I would also remark that whilst the banks and other credit providers should have done more stringent checks (Northern Rock practically begged me to take out a personal loan) at the end of the day, I was the one who signed on the dotted line. One can only blame the banks etc so far.

Both as a country and as a consumer we need to balance our books. I fear, however, that we are a very long way from being able to do that. The picture in the US is rather grim too. Western decadence anyone?

Anonymous said...

Asquith: Well, I've offended just about everyone in the world....


Not me you didn't - so that makes at least 2 of us who are of one mind! Stupid idiots who get themselves unnecessarily into huge debt deserve everything they have got coming to them.

Anonymous said...

Asquith -

If you are going to get rid of the tax credits system, then you would have to first make sure that mortgages could be based on a single income only. Preferable a few years before removing the credits. Dual-income mortgages are a good reason why children become unaffordable.. and you do need another generation.

And, of course, tax credits do make it pay to go to work, something notably absent prior to their existance.

CityUnslicker said...

thanks for all your comments. I am thinking about the follow-up.

This should really be at the heart of any new conservative election plan - mending the broken credit soceity

asquith said...

Andy, raising the threshold would keep incomes at the same level. It would also end discrimination against the under 25s and the childless, who have consistently lost out under the tax and benefits system.

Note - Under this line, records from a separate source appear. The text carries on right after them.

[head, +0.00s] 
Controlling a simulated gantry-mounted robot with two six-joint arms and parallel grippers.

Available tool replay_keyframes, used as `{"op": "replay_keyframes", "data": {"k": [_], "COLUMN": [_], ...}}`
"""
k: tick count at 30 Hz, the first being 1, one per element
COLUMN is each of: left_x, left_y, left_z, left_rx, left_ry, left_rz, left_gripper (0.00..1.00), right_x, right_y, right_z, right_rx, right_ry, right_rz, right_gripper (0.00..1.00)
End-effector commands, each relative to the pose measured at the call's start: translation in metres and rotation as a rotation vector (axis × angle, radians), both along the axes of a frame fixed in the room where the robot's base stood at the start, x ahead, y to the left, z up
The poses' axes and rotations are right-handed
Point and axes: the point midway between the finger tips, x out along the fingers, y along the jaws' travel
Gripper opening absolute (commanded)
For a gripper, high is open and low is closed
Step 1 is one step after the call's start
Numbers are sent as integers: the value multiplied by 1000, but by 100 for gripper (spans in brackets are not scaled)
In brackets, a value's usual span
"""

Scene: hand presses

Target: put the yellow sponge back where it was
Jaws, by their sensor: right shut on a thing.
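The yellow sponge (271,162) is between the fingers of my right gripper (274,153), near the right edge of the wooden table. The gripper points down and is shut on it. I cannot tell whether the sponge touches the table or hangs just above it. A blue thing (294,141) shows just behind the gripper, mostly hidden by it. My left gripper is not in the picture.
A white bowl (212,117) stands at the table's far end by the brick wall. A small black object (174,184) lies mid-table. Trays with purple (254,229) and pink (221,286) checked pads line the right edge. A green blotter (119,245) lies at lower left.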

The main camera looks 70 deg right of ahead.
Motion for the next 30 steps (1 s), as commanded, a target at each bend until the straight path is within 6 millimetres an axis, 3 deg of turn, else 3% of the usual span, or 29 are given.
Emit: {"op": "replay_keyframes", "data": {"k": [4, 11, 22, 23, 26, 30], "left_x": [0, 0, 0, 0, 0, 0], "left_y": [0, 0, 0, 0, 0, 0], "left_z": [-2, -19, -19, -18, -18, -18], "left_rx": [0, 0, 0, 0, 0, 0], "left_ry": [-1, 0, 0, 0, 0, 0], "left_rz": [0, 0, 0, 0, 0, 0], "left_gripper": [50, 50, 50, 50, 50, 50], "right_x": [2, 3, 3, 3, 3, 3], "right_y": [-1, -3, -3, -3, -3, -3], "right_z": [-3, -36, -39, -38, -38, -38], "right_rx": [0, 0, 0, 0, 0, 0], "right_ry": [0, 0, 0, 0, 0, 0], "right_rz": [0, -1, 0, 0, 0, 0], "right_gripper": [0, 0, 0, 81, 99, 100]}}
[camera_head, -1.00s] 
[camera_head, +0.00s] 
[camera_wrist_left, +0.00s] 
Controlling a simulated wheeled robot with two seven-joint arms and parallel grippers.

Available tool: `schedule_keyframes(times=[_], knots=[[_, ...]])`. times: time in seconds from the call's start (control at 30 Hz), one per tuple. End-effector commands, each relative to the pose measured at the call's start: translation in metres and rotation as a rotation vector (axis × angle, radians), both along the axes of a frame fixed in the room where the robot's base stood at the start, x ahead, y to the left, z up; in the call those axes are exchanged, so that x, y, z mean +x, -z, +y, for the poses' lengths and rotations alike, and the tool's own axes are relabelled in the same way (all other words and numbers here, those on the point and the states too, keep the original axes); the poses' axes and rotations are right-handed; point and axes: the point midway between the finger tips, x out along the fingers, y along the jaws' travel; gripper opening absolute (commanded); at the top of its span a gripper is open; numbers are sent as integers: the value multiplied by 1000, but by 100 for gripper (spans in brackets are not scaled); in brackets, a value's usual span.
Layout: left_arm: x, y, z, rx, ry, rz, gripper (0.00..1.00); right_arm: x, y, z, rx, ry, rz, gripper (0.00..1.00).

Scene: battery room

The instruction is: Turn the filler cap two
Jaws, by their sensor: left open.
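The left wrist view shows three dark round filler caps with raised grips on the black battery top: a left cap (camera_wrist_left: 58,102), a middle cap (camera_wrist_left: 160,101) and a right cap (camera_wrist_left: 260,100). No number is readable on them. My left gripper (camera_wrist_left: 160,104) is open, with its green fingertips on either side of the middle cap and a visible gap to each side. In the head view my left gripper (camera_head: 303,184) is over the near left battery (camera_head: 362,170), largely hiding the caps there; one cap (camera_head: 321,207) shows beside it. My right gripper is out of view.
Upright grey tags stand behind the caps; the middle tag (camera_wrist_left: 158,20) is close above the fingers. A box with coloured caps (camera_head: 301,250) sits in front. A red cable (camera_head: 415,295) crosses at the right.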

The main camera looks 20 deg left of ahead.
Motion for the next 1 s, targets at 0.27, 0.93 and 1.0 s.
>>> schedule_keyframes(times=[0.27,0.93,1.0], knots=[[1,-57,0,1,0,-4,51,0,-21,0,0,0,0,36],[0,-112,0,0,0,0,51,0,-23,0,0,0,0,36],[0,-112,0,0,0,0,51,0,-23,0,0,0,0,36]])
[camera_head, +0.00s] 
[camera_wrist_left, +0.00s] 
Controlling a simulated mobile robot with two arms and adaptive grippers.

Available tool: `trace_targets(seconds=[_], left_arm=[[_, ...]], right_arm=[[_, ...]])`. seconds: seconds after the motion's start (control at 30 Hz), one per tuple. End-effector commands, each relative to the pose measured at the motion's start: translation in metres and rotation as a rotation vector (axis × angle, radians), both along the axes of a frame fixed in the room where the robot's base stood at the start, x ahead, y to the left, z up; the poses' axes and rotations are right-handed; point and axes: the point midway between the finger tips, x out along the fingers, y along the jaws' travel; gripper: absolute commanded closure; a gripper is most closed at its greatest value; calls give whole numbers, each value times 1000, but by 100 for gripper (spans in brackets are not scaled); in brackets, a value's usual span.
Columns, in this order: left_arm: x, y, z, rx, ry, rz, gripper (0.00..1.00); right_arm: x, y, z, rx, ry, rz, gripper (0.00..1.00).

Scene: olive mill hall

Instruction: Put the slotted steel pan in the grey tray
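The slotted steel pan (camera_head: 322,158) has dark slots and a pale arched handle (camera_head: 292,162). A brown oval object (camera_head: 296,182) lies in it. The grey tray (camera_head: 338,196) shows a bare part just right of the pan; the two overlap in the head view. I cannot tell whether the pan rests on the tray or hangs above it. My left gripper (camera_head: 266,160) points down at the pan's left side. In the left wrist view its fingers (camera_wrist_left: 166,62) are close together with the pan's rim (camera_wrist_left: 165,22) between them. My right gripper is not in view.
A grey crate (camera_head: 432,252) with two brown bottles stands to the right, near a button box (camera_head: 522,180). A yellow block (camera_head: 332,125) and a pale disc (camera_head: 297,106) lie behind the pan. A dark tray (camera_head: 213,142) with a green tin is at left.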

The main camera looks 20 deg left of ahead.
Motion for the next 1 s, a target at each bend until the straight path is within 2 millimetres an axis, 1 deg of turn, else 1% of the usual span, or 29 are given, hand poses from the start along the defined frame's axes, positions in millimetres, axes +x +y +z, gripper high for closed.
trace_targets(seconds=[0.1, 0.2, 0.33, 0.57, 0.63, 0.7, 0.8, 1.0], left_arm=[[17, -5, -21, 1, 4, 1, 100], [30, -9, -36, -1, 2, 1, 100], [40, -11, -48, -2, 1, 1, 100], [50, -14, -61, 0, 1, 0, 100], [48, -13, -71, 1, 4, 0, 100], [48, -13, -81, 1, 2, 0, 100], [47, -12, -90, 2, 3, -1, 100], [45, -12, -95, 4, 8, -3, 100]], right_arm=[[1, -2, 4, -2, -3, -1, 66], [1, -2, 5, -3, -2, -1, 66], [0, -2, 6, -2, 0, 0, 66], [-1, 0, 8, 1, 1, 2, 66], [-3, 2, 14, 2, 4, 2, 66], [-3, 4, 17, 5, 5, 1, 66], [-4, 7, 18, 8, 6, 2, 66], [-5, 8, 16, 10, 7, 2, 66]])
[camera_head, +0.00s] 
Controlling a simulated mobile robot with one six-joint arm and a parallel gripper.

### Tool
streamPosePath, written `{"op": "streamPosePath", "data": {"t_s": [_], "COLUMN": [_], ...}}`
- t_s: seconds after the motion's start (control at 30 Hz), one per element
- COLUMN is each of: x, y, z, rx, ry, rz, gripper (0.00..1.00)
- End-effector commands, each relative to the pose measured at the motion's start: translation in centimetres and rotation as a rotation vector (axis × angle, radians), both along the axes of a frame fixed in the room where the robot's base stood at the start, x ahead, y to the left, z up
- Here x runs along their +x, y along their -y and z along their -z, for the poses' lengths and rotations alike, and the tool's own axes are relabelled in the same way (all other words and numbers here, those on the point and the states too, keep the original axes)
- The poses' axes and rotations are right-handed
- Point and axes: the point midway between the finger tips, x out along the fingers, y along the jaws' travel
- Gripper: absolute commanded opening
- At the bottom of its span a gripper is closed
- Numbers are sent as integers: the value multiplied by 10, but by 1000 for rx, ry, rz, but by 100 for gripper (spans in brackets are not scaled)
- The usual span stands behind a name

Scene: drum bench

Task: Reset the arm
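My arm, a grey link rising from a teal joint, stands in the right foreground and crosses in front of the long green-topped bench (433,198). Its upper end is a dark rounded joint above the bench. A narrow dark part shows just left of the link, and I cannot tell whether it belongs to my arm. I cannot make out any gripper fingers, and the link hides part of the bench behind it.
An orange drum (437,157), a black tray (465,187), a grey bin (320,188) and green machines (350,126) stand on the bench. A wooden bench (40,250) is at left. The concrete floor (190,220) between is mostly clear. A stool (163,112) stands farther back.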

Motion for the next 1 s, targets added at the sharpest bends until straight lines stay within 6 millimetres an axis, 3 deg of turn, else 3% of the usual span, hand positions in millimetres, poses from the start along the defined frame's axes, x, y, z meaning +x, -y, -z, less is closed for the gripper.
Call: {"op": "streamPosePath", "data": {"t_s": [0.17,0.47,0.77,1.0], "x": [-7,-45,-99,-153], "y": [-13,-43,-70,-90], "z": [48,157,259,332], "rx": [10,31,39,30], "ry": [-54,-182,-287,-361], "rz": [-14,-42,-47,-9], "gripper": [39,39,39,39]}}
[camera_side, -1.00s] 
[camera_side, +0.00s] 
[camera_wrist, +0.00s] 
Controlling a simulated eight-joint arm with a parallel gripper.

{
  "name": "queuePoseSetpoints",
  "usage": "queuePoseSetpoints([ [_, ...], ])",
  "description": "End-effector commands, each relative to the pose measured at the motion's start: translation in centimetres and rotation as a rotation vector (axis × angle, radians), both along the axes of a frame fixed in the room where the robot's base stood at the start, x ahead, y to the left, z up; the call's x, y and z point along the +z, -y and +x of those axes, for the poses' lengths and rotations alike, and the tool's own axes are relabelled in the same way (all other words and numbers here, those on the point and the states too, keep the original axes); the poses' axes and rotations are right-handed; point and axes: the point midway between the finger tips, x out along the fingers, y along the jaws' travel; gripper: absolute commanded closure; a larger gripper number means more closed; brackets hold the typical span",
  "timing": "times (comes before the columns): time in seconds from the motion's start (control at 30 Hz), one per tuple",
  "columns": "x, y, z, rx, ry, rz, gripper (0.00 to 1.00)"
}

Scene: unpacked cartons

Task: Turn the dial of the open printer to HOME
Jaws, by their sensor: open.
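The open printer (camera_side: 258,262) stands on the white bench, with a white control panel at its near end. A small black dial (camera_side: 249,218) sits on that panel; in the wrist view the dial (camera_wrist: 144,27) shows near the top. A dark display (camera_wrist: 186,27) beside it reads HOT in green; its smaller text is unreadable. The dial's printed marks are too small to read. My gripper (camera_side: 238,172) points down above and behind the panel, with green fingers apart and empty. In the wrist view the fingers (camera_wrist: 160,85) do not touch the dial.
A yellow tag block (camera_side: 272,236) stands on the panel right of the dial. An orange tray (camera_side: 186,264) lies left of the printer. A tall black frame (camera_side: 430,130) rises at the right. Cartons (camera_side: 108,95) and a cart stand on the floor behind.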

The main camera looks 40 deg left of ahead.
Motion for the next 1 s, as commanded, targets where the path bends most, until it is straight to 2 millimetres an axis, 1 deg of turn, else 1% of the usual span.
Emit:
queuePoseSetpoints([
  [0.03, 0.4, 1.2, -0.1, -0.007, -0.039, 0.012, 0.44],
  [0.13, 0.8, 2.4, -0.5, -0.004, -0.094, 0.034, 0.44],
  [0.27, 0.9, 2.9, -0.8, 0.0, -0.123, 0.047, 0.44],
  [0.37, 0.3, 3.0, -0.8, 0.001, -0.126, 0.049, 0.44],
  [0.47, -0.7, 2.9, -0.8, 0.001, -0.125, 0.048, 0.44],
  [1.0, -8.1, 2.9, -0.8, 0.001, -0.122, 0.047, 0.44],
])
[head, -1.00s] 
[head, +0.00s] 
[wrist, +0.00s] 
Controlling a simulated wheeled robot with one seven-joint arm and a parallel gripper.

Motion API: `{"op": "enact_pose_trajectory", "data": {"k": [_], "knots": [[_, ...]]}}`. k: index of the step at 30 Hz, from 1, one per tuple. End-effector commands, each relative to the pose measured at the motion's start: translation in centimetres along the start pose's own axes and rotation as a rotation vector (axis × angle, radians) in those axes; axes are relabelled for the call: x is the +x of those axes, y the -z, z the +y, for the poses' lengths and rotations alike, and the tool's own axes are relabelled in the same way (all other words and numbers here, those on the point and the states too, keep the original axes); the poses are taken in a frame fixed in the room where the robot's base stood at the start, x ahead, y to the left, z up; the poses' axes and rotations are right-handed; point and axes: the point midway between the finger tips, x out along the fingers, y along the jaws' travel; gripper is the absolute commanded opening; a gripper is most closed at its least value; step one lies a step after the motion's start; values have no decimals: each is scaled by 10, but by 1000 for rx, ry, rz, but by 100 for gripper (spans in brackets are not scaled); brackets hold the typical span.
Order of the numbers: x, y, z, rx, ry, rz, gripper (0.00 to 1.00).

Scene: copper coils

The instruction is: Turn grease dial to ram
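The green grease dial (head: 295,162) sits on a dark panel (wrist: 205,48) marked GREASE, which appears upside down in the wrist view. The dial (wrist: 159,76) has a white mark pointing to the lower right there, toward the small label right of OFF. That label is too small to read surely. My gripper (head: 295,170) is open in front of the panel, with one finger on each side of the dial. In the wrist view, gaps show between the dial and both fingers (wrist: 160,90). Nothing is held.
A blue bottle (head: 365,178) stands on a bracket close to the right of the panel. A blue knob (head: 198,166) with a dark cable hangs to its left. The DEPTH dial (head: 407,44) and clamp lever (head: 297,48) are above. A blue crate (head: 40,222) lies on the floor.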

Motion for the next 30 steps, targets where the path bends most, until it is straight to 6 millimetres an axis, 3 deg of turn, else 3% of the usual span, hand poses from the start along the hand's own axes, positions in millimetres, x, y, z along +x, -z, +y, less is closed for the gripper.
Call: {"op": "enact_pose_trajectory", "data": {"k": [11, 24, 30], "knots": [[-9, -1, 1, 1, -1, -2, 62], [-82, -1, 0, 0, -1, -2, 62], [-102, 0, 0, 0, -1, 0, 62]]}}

Which brings me to a long-standing point of mine, that all this about "child poverty" is essentially dishonest shyte. Because it isn't children who are poor, it's their parents. They are poor because they are badly educated and either don't work or toil away in low-paid jobs without a realistic chance of getting anywhere. So rather than shuffling money around, extend true opportunity and we'll all be quids in.

Because we are now in the Speenhamland System Part 2, and I for one am raising my voice against it.